ROWS —
BEGIN

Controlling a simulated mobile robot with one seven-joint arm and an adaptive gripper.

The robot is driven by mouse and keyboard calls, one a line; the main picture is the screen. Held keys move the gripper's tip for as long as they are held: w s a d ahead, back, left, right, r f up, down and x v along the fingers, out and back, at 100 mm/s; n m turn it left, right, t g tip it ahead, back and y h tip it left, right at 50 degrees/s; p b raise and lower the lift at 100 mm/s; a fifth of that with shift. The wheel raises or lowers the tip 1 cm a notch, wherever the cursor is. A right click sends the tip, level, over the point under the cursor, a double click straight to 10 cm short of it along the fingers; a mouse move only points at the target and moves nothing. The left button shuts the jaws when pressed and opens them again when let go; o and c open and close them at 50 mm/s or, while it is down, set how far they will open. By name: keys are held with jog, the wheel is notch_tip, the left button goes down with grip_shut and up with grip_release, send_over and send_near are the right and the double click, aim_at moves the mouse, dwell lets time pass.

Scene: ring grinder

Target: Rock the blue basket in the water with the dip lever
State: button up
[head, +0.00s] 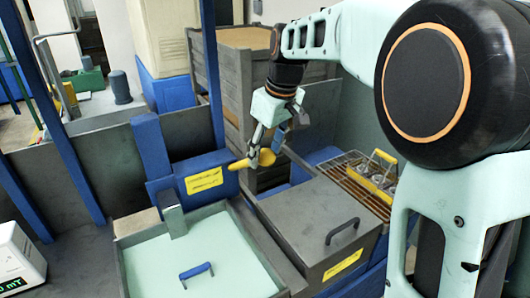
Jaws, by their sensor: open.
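The dip lever shows as a yellow handle (240,164) with a rounded yellow end, beside a blue housing with a yellow label. My gripper (264,152) is open at the rounded end, with its fingers pointing down around or beside it. I cannot tell whether they touch it. A tank (124,280) of pale green water (165,262) lies in front of the lever. A blue handle (196,271) shows at the water, likely the blue basket's. The rest of the basket is not visible.
Right of the tank is a grey lidded box (305,222) with a dark handle. Behind it is a wire rack (352,170) holding a yellow-handled carrier and metal parts. A white device with a green display (18,262) stands at left. Blue posts and grey walls enclose the bench.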

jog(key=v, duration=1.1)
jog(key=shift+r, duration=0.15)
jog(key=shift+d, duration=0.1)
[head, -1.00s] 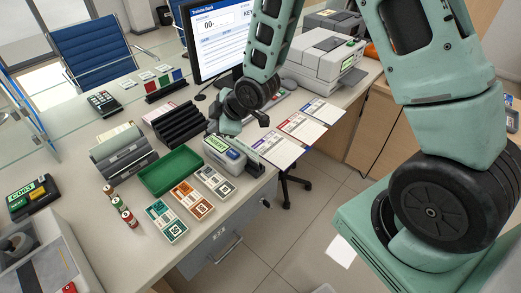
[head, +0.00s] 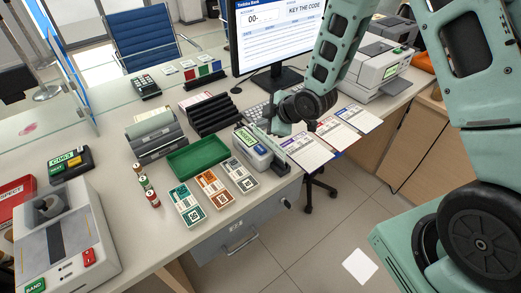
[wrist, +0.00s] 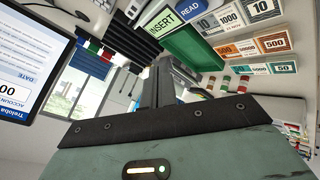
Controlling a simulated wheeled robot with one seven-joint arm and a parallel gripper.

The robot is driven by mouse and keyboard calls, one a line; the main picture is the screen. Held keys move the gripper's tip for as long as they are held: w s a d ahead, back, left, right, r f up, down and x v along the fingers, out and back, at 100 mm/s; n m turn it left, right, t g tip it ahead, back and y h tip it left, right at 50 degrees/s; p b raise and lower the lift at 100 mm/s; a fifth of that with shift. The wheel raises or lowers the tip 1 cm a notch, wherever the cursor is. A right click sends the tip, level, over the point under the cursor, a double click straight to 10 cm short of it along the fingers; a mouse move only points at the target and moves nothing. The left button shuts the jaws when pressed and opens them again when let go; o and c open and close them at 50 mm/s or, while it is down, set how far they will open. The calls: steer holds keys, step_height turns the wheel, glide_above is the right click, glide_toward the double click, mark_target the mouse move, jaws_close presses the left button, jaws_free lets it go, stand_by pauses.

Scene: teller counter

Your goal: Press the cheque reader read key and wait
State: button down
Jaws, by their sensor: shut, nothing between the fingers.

END

SET PROBLEM — Lines that hold the word "Controlling" are the ones to return, every one of them.

CORRECT RESULT —
Controlling a simulated mobile robot with one seven-joint arm and an adaptive gripper.
Controlling a simulated wheeled robot with one seven-joint arm and a parallel gripper.

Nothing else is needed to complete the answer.